> **RAW DATA**
⟨

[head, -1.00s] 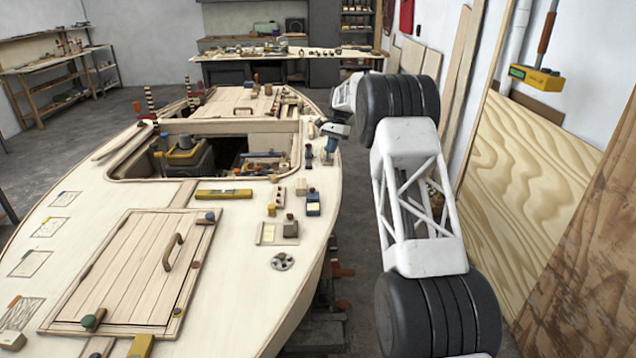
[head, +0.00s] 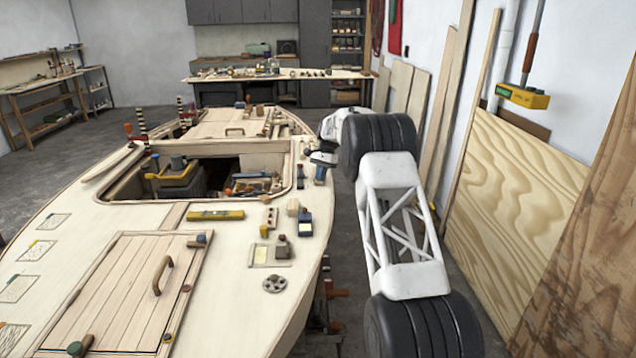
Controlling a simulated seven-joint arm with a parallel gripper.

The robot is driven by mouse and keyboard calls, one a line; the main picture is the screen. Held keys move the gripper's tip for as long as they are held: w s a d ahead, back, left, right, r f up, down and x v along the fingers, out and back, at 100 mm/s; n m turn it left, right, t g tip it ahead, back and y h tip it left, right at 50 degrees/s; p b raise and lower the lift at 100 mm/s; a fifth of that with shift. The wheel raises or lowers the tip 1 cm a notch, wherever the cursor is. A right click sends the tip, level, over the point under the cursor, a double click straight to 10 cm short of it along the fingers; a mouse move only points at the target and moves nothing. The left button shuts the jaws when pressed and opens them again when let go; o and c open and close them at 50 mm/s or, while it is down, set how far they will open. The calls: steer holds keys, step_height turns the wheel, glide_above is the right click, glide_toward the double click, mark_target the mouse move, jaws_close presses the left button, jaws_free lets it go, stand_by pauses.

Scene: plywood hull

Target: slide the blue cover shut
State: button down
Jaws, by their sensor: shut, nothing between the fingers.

⟩

Where a line contains "with", copy that line.

Controlling a simulated seven-joint arm with a parallel gripper.
The robot is driven by mouse and keyboard calls, one a line; the main picture is the screen. Held keys move the gripper's tip for as long as they are held: w s a d ahead, back, left, right, r f up, down and x v along the fingers, out and back, at 100 mm/s; n m turn it left, right, t g tip it ahead, back and y h tip it left, right at 50 degrees/s; p b raise and lower the lift at 100 mm/s; a fifth of that with shift. The wheel raises or lowers the tip 1 cm a notch, wherever the cursor is. A right click sends the tip, level, over the point under the cursor, a double click straight to 10 cm short of it along the fingers; a mouse move only points at the target and moves nothing. The left button shuts the jaws when pressed and opens them again when let go; o and c open and close them at 50 mm/s or, while it is down, set how far they will open. The calls: steer holds keys, step_height turns the wheel, glide_above is the right click, glide_toward the double click, mark_target the mouse move, jaws_close presses the left button, jaws_free lets it go, stand_by pauses.

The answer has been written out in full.